Is less RAM better then more RAM when you get faster speeds?

midarkmind

Distinguished
May 29, 2011
32
0
18,530
I was wondering if maybe I bought too much memory for my computer. I have 8GB of ram and I heard that putting too much will slow down the speed of my memory? I listed my PC specs below. I do game often and I wonder if taking out half the RAM would increase the speed on my PC for all my other applications too? Can someone please explain to me what I may have done to slow down my system by adding too much memory?
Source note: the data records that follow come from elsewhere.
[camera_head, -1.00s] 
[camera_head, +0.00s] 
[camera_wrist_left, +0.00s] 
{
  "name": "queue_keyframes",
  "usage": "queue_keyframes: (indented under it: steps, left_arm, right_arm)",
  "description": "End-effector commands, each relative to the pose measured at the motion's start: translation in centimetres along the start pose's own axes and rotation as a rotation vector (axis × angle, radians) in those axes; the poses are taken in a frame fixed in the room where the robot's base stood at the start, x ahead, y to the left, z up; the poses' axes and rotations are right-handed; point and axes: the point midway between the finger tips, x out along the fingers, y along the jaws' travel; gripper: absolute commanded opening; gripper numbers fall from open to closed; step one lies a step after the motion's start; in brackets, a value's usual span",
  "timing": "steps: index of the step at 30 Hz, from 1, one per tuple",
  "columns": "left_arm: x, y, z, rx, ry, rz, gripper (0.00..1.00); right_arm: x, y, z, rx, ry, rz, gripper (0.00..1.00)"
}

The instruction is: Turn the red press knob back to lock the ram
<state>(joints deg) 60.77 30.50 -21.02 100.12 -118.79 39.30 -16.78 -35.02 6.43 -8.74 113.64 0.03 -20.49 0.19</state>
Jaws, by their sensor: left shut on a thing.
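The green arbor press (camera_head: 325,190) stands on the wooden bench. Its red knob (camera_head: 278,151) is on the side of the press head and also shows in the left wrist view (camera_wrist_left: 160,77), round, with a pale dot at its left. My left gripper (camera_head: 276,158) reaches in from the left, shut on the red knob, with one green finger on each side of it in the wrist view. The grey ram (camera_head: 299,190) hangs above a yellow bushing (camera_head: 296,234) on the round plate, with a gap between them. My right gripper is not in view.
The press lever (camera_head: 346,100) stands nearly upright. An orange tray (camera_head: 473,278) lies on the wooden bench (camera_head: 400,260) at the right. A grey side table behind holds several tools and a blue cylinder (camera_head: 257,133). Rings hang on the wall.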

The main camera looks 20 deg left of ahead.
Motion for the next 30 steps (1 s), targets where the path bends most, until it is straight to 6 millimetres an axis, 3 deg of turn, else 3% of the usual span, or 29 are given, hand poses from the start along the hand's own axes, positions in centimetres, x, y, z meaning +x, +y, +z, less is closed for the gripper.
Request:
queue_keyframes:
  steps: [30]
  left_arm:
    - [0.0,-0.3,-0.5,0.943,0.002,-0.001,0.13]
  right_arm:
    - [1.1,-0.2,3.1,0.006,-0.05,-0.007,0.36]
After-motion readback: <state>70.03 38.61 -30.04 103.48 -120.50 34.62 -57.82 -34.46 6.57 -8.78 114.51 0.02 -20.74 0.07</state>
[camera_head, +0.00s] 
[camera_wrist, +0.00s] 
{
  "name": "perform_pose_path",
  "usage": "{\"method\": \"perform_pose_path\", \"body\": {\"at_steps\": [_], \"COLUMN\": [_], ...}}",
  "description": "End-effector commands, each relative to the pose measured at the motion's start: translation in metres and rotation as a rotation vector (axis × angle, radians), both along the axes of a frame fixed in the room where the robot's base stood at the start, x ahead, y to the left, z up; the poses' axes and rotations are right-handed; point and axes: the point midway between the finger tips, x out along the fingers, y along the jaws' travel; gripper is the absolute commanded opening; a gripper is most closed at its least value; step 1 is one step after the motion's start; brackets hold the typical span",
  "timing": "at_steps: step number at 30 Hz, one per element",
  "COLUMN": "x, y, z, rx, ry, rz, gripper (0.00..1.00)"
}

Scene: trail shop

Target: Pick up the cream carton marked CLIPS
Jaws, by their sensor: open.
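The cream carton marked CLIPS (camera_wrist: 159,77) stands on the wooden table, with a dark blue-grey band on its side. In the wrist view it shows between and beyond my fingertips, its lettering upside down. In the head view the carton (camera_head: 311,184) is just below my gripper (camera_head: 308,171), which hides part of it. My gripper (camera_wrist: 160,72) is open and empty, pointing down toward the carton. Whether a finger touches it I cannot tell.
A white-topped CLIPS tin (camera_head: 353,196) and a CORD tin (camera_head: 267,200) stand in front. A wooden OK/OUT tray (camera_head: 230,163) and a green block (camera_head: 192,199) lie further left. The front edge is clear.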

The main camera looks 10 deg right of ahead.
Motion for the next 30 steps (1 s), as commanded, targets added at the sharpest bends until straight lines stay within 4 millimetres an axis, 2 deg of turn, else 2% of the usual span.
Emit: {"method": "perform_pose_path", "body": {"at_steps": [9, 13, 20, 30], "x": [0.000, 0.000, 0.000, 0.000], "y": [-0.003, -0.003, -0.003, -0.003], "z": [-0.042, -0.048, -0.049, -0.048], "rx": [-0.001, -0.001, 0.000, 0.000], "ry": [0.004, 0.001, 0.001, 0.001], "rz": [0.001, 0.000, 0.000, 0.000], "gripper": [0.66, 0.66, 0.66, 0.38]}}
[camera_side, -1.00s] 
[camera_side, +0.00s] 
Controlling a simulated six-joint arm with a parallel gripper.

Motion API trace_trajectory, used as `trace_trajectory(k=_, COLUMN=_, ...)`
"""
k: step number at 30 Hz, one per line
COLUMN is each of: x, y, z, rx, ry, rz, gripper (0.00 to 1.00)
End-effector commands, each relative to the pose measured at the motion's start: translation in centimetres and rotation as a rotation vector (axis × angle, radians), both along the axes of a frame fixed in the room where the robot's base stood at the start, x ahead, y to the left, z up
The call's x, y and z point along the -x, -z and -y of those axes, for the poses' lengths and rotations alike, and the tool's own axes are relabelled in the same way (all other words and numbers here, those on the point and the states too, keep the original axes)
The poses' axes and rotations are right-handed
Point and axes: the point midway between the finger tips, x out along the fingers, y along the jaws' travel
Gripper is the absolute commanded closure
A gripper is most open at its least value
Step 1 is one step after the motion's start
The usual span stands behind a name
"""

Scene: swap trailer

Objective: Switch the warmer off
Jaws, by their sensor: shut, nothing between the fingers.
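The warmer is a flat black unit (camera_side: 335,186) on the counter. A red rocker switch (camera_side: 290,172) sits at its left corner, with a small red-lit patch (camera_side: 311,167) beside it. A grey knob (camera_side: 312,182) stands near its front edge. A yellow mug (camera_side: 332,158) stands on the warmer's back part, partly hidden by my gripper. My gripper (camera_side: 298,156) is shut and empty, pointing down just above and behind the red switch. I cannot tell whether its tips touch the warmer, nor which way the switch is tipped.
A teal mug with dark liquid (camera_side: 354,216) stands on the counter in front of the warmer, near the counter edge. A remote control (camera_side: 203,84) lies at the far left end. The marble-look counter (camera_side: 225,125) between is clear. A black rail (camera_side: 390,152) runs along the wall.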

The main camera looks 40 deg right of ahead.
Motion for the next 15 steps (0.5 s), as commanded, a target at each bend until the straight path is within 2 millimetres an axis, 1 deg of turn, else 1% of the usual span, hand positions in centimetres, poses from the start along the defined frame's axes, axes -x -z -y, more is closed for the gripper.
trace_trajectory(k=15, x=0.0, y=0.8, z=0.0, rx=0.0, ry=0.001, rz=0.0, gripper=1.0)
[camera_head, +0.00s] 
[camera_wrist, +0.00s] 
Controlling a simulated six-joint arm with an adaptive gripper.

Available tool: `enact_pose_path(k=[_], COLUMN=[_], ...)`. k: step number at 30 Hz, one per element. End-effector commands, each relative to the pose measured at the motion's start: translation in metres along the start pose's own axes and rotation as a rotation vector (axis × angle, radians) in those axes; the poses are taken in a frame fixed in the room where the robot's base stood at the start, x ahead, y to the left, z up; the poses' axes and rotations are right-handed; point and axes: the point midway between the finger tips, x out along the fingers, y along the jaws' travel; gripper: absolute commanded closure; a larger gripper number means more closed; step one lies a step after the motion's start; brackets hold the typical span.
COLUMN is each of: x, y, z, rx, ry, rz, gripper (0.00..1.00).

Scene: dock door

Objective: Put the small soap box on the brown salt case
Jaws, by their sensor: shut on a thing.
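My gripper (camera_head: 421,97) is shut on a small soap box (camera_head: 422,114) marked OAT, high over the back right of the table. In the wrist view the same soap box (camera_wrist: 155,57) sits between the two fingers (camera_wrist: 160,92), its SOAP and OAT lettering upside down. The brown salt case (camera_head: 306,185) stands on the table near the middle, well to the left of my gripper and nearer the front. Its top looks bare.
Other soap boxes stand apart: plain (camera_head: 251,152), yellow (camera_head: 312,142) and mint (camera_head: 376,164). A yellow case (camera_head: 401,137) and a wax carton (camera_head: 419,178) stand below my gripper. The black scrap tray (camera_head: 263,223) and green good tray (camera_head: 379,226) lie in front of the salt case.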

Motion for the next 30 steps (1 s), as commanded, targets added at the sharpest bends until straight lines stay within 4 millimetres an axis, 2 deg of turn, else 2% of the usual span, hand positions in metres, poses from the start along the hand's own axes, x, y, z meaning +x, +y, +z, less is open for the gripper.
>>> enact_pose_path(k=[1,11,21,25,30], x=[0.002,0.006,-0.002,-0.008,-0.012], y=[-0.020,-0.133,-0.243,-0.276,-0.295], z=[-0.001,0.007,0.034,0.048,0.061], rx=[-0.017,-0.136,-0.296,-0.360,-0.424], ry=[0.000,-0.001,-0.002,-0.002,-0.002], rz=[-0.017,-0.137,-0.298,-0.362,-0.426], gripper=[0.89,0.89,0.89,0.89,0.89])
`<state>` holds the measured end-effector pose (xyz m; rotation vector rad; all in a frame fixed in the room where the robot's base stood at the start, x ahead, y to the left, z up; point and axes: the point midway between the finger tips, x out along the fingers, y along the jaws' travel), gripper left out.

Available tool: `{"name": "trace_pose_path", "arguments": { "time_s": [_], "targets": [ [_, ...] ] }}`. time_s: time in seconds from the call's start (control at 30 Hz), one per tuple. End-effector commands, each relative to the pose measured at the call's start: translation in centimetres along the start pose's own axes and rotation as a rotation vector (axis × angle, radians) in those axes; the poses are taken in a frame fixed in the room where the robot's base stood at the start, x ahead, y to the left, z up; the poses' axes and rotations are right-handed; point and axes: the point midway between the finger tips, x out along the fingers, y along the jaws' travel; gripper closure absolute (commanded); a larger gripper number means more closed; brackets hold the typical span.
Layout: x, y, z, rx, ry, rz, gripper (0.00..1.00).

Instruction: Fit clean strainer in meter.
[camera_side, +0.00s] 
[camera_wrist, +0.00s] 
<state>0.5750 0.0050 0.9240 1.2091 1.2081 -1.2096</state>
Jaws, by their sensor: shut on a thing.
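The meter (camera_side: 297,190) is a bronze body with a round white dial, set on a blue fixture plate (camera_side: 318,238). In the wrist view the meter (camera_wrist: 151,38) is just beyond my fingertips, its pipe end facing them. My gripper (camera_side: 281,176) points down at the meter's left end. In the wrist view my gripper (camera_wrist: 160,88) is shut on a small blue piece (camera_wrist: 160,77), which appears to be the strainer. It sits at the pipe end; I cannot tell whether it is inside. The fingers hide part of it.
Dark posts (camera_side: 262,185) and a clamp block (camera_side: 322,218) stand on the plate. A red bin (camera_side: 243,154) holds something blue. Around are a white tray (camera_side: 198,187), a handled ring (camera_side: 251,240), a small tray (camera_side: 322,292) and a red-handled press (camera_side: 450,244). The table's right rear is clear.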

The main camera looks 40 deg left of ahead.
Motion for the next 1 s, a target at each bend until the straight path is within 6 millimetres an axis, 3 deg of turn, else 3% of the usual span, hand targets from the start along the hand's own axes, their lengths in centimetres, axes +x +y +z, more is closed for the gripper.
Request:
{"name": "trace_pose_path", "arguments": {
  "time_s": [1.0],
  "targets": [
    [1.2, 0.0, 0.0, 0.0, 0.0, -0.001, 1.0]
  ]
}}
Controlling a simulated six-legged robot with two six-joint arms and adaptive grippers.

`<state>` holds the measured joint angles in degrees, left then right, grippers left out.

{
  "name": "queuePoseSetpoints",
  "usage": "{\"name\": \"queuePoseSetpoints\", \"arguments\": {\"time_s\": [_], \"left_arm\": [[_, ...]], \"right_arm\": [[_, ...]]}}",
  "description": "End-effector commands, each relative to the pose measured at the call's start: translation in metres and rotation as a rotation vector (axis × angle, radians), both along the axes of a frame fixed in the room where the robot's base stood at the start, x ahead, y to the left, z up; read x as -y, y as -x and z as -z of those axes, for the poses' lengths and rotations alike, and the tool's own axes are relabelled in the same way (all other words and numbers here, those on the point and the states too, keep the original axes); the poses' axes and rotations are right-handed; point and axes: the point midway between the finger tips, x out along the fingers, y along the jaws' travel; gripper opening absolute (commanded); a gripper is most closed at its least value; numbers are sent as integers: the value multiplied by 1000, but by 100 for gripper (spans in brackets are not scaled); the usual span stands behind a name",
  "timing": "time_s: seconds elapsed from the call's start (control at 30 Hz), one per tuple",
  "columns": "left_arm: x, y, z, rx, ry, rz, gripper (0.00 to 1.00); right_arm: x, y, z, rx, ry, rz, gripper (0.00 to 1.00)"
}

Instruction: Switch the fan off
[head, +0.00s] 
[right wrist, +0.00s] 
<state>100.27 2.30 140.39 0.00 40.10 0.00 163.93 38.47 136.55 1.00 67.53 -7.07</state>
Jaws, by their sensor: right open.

I do run windows 7.


Here are the specs of PC:

AMD Phenom II X4 945 Deneb 3.0GHz Socket AM3 125W Quad-Core Processor
GIGABYTE GA-MA785G-UD3H AM3/AM2+/AM2 AMD 785G HDMI ATX AMD Motherboard
COOLER MASTER V8 RR-UV8-XBU1-GP 120mm Rifle CPU Cooler Intel Core i7 compatible
2 Cross-fired MSI R5770 Hawk Radeon HD 5770 1GB 128-bit GDDR5 PCI Express 2.1 x16 HDCP Ready CrossFireX Support Video Card
2 Western Digital Caviar Black WD1001FALS 1TB 7200 RPM SATA 3.0Gb/s 3.5" Internal Hard Drive -Bare Drive
Kingston HyperX T1 Series 8GB 240-Pin DDR2 SDRAM DDR2 1066 (PC2 8500) Dual Channel Kit Desktop Memory Model KHX8500D2T1K2/4G
XION Power Real XON-1250P14HE 1250W ATX 12V v2.2 / EPS 12V v2.91 / SSI v2.92 SLI 3 ways SLI supported.
 
Well, it is true to a point. Normally if you install over 4 gig of memory on a build like yours, the memory will default to 800mhz instead of 1066. Now, if you don't need the extra 4 gig, and I doubt that you really do, you could remove it and your memory will run at 1066mhz. Or you could go into the BIOS and force it to 1066 manually and see if you have any problems, it may work perfectly fine. But in the long run, you would never be able to tell the difference between 800mhz and 1066 speed anyway, if you are not having any noticeable problems like it is, I suggest you just leave it alone.
In other words, if it ain't broke don't start trying to fix it.
 
The more ram you have, the less likely your machine will have to page to the swap file on disk. Anytime you have to use the swap file, it will slow down your computer. HDD access times are an order of magnitude slower than even the slowest ram.
 

midarkmind

Distinguished
May 29, 2011
32
0
18,530
OK thanks for the clarification. I installed some gadgets so that I could monitor activity on my PC. A disk monitor that shows hard drive activity and one for the RAM as well. I see that the data access time on my PC is the biggest bottle neck. Surprisingly my windows 7 performance rating drops down to 5.9 because of slow hard drive speeds. I guess that is when my computer uses more RAM to compensate maybe. Sometimes, but not often I see my memory usage go up to 4GB, but almost never beyond that. That's mainly why I am wondering if I should just pop out 4GB and try for faster speeds. I tried over clocking the RAM, but it doesn't like it much. It pretty much just gets unstable or won't post at all. I think I would need water cooling or a hardcore RAM cooler to make them overclock at all. I don't want to really go with water cooling on this system. I am good with it as is. I overclocked the proc to 3.6 with a cooler and I am good with that. I guess I am just going to let sleeping dogs lay. I am thinking about just move on the the next build because its not very economical to throw more money into this one.